Aaron B. Turner (near) Seattle, Wa – Artist/Musician. Involved with/founder of/sometime participant: hydra head records, isis, house of low culture, mamiffer, greymachine, jodis, old man gloom, lotus eaters, drawing voices, vacation vinyl, twilight, etc. (Taken from http://aaronbturner.blogspot.com/).

Now that we’ve got that out of the way, let’s talk a little about Aaron Turner the man. While I’ve met Aaron on various occasions, I can’t say that I know him well at all. He was a pleasure to interview. He’s a very smart, friendly & articulate person, beyond that, I can’t say much more from experience. So I’ve enlisted the help of prior Indie Spiritualist contributor, and member of the band Cable (Hydra Head Records) Bernie Romanowski to shed some light on the man behind the man…  – Chris Grosso (*NOTE- This interview was conducted on 10/30/10)
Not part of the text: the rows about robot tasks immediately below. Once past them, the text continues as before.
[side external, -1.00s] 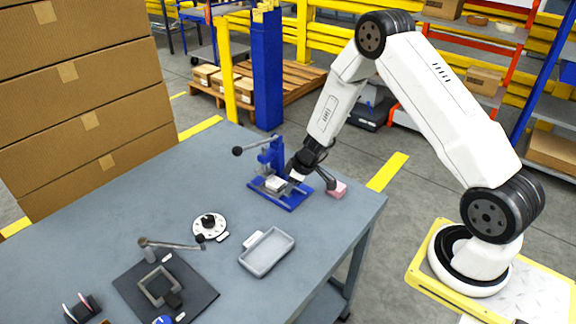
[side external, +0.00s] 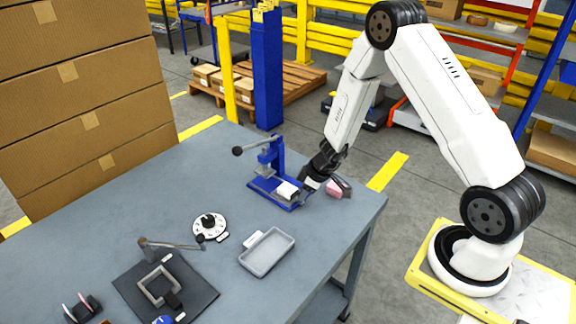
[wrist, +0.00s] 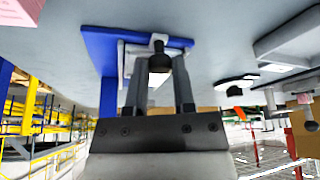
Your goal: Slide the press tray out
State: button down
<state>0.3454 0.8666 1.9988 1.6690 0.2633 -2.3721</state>
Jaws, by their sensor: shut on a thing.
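The blue press (side external: 270,158) stands on the table, with its lever and black ball at the upper left. Its light press tray (side external: 287,190) lies on the blue base, toward the end near my arm. My gripper (side external: 304,187) is at that end of the tray. In the wrist view, my gripper (wrist: 160,82) is shut on the tray's dark knob (wrist: 159,60). The tray (wrist: 132,50) shows partly behind the fingers, over the blue base (wrist: 103,42). The side view does not show the grip clearly.
A pink block (side external: 333,191) sits close to the right of my gripper. A grey dish (side external: 267,252), a round white dial (side external: 209,227) and a dark mat with a frame (side external: 199,292) lie in front. The table's right edge is near.

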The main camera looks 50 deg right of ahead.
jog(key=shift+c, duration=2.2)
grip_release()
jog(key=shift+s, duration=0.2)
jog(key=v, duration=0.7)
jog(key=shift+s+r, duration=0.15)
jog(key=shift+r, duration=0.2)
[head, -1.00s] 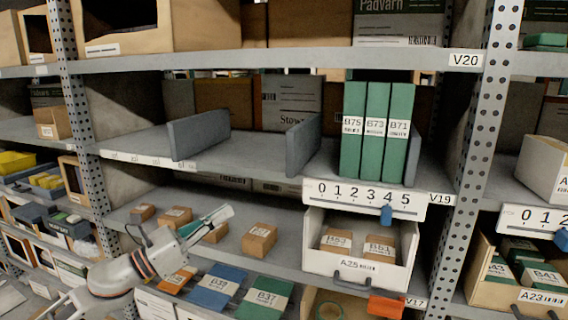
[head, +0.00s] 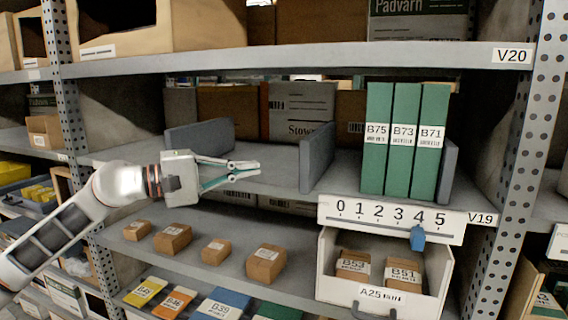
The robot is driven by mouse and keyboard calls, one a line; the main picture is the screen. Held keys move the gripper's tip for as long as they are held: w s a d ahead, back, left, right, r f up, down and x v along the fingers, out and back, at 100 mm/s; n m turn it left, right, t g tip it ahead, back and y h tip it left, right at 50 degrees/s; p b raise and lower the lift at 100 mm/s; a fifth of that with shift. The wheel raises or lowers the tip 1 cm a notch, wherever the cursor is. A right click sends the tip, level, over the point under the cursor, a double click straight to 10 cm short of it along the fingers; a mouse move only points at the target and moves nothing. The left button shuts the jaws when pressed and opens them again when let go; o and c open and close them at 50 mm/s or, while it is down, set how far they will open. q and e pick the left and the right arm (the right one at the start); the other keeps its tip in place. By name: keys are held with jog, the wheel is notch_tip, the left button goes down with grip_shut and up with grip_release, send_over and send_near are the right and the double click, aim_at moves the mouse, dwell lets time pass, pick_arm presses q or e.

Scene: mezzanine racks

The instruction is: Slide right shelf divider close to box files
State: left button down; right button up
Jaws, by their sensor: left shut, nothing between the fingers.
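Three green box files, B75 (head: 376,140), B73 (head: 402,142) and B71 (head: 430,143), stand upright side by side on the middle shelf (head: 270,180). Another grey divider (head: 317,157) stands left of the files with a gap between. A third grey divider (head: 200,138) stands farther left. My left gripper (head: 257,168) is shut and empty at the shelf's front edge, between the two left dividers and apart from them. My right gripper is out of view.
A numbered strip (head: 392,218) with a blue slider (head: 417,238) hangs on the shelf front below the files. A white drawer (head: 329,268) with small boxes is under it. A perforated post (head: 519,170) bounds the bay at right. Cartons stand behind.

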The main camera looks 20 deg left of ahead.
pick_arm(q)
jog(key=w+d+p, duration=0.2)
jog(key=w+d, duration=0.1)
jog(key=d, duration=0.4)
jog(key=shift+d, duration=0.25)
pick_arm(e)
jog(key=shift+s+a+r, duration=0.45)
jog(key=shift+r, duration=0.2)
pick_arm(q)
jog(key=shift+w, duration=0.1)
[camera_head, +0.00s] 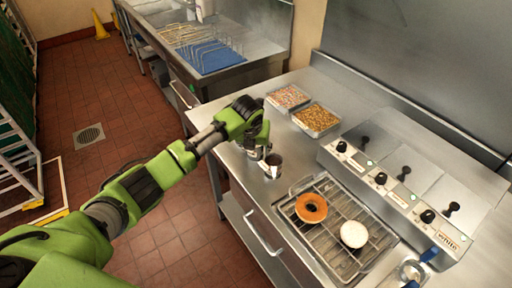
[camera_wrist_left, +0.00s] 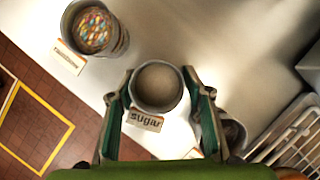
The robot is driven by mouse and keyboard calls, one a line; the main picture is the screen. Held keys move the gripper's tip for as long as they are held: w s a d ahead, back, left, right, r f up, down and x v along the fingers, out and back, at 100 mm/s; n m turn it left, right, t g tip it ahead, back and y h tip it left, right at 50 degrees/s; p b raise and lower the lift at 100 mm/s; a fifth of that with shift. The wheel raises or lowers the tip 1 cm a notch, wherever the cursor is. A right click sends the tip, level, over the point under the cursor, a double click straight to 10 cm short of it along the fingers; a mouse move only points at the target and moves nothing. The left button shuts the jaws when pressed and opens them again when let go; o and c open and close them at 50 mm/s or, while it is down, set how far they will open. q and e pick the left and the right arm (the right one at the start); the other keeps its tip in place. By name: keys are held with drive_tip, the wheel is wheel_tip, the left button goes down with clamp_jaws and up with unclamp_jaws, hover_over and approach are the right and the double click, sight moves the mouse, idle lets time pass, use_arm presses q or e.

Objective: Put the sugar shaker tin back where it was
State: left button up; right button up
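The sugar shaker tin (camera_wrist_left: 157,87) is a round grey metal tin with a pale top, seen from above in the left wrist view. A small "sugar" label (camera_wrist_left: 145,121) shows at its near side. My left gripper (camera_wrist_left: 158,78) has one finger on each side of the tin, and both fingertips appear to touch it. In the head view my left gripper (camera_head: 258,145) is low over the counter and hides most of this tin. I cannot tell whether the tin rests on the counter. My right gripper is not in view.
A tin of coloured sprinkles (camera_wrist_left: 95,28) stands up and left in the wrist view. Another tin (camera_head: 273,166) stands close beside my gripper. A wire rack (camera_head: 340,262) with an orange-brown ring (camera_head: 311,200) and a white one (camera_head: 354,234) lies nearby. Two topping trays (camera_head: 316,118) stand behind.

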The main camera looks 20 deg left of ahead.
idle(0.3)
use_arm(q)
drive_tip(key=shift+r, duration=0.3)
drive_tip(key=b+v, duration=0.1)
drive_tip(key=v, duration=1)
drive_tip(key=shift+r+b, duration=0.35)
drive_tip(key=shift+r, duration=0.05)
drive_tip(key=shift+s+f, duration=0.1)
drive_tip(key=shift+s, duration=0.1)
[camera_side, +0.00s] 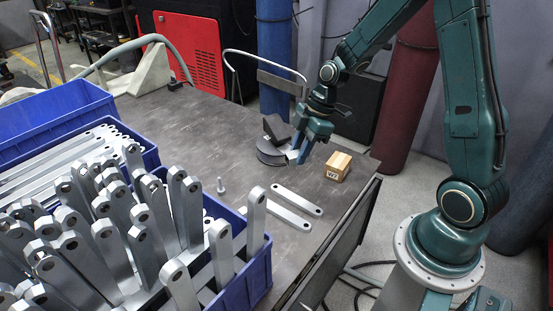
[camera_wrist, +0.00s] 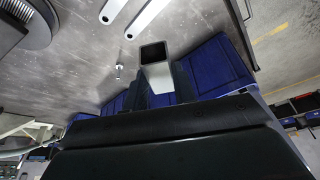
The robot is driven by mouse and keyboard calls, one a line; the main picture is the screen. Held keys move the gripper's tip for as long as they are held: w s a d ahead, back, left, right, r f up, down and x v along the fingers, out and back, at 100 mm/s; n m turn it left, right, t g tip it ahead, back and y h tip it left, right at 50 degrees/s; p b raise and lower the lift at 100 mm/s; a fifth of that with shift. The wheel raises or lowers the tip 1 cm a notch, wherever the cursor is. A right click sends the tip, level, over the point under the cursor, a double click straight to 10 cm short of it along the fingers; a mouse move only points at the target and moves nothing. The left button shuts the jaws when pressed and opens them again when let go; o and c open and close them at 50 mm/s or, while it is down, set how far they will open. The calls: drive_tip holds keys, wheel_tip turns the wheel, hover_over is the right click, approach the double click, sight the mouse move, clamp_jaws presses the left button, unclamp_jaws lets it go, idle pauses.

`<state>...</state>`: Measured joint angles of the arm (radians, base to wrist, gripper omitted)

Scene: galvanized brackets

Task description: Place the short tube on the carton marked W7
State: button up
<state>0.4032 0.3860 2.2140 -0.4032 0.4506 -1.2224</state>
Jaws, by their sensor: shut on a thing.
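The short tube is a light grey square hollow piece; its dark open end faces the wrist view (camera_wrist: 158,76), and a small pale part of it shows in the side view (camera_side: 292,155). My gripper (camera_side: 302,149) is shut on the tube and holds it above the table, left of the carton. In the wrist view the jaws (camera_wrist: 160,90) sit on both sides of the tube. The carton marked W7 (camera_side: 338,166) is a small brown box near the table's right edge, with its label facing the side camera. It cannot be made out in the wrist view.
A round dark disc (camera_side: 270,153) with a block on it stands just behind the gripper. Two flat bars (camera_side: 297,199) and an upright bolt (camera_side: 220,186) are on the table in front. Blue bins (camera_side: 262,272) full of metal brackets fill the left.

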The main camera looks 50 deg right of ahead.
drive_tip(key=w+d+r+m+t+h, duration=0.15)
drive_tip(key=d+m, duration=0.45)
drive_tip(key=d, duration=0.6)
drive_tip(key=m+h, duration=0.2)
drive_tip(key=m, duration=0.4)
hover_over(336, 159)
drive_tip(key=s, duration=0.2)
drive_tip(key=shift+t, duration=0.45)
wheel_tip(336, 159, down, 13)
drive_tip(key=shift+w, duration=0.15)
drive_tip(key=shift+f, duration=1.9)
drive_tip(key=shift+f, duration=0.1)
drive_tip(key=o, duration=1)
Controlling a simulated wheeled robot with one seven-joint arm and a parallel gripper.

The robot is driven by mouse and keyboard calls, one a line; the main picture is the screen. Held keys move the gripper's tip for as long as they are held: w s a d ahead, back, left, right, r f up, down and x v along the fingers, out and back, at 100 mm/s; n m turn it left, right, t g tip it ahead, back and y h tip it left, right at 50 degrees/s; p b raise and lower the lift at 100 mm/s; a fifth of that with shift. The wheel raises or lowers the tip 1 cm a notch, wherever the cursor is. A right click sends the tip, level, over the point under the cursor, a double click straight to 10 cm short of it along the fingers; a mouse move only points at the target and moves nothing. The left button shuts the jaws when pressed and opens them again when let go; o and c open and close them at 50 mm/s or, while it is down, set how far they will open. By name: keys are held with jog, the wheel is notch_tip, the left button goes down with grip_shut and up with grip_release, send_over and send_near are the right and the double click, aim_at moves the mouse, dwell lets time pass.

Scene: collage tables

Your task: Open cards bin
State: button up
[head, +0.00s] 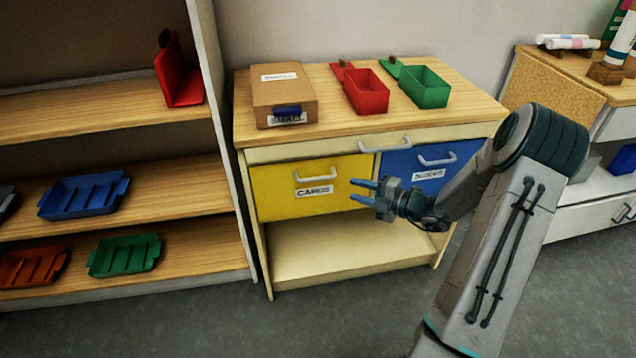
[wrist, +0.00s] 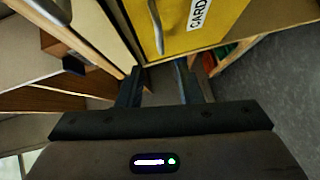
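The yellow cards bin (head: 283,190) is a shut front under the left half of the cabinet top. It carries a white label reading CARDS and a pale handle (head: 315,177) above the label. In the wrist view the yellow front (wrist: 195,25) fills the upper middle, with its handle (wrist: 155,25) just left of the label. My gripper (head: 362,192) is open and empty, in front of the right part of the yellow front. Its two fingers (wrist: 160,88) are apart, with nothing between them, and the handle lies beyond them.
A blue bin (head: 404,163) with its own handle sits right of the yellow one. A cardboard box (head: 283,95), a red box (head: 366,92) and a green box (head: 425,88) stand on top. Shelves with trays are at the left. Open floor lies in front.

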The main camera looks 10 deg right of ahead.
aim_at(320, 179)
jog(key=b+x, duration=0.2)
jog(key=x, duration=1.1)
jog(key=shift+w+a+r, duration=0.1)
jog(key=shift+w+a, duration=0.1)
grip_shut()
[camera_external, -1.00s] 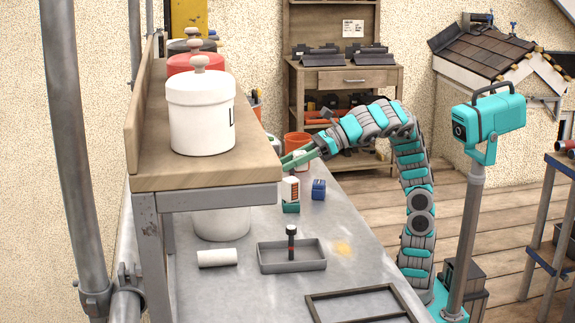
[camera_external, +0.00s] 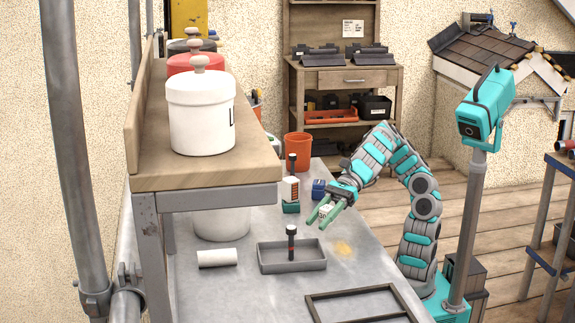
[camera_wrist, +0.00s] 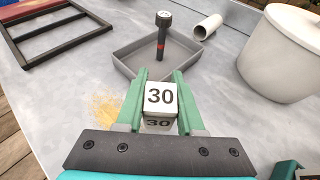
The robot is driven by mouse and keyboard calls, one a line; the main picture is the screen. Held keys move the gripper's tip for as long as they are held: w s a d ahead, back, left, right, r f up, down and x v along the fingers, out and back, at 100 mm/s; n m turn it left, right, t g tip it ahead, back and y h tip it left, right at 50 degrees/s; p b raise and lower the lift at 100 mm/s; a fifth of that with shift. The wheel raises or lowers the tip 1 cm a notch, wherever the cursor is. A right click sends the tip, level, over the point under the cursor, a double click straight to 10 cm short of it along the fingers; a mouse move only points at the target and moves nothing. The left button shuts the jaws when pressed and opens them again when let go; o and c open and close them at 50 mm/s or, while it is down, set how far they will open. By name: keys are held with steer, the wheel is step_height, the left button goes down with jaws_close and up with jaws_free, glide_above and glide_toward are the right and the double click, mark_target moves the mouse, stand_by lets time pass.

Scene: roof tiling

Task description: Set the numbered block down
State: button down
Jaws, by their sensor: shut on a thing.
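The numbered block is a small white cube (camera_wrist: 160,97) with "30" on its visible faces in the wrist view. My gripper (camera_wrist: 158,88) has green fingers shut on it, one on each side. In the external view my gripper (camera_external: 318,222) holds the white block (camera_external: 326,211) over the grey workbench (camera_external: 225,285), behind the grey tray and to its right. The gap between block and bench is hard to judge.
The shallow grey tray (camera_external: 292,267) holds an upright dark tool (camera_external: 291,245). A white roll (camera_external: 217,258) lies left of it, and a black frame (camera_external: 362,305) lies in front. A red-white-green bottle (camera_external: 290,192) and a blue block (camera_external: 318,188) stand behind. A yellow patch (camera_external: 343,248) marks clear bench.

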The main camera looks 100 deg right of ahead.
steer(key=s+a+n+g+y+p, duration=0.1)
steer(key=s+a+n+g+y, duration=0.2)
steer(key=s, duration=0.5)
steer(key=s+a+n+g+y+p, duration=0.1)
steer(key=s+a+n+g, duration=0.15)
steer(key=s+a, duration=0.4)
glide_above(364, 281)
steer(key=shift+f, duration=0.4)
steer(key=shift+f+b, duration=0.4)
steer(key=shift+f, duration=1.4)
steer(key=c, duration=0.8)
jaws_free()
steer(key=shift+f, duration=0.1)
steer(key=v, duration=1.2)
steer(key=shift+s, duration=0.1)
You know this, but Aaron Turner is a multi-dimensional man.  I first met Aaron when I would pay visits to Jeff (Cable’s former bass player and Isis’ bass player) when Jeff moved to Boston in the mid-1990’s.  Jeff moved into Aaron’s apartment and unfortunately for Aaron, Jeff came with some baggage. Jeff’s baggage included 4-5 friends from CT with varied degrees of drinking and violence problems.  Over the next 2 years, I was present while Aaron’s apartment paid witness to a stolen mannequin being lit on fire in his living room, a cinderblock and wood coffee table being smashed against a wall, graffiti being written on his laundry room walls (including the ominous line “It’s not over” from the song “Ochre”), and seeing blatant urination take place on Aaron’s living room floor at the strike of midnight on New Year’s Eve.  Happy new year.

Bernie Romanowski

While this madness was going on, Aaron was usually (and wisely) not present.  While the rest of us were testing the limits of the Boston legal codes, Aaron was gone.  I’m not sure where he went, and I’m sure some of the time was spent in his bedroom deep in thought or engrossed in a Masonna record.  Aaron had a padlock on his door and whenever he was home and I walked by, his room was usually barely lit.  This next sentence is going to sound a little strange, but humor me:  I finally got into Aaron’s bedroom after he allowed me to sleep in there while he was out of town.  After all those months of wondering what was behind the padlocked door, I finally got my answer: a very clean and very normal room.  Rather anti-climatic, really.  Lots and lots of records, a few piles of drawing paper, 1.5 million black band t-shirts, and a clean bed.  Clean beds were hard to come by in that apartment.  I was too overwhelmed by his music collection to choose anything new to listen to while I went to sleep, so I listened to Massive Attack’s “Mezzanine.”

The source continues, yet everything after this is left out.